▶ JOB:
Find "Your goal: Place" in the data below; transcribe the line it appears on and each line after it, exactly, to the end, and nothing else.

▶ INFORMATION SHOWN:

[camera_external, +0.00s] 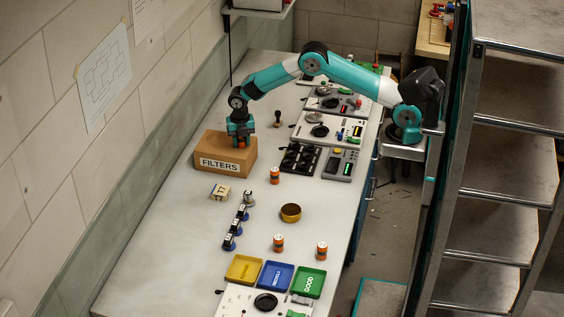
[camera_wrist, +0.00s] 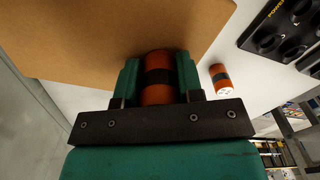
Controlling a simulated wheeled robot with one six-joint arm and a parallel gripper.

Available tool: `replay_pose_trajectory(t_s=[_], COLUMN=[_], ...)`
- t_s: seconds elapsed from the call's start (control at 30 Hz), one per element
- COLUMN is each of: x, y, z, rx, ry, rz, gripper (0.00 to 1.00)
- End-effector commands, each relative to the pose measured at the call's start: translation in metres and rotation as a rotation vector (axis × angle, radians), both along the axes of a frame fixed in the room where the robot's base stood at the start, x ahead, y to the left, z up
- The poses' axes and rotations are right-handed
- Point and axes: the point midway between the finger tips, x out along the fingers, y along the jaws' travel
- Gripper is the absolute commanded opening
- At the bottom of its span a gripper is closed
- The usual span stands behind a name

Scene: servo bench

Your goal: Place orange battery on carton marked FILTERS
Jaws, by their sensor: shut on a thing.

▶ FULL OUTPUT:
Your goal: Place orange battery on carton marked FILTERS
Jaws, by their sensor: shut on a thing.

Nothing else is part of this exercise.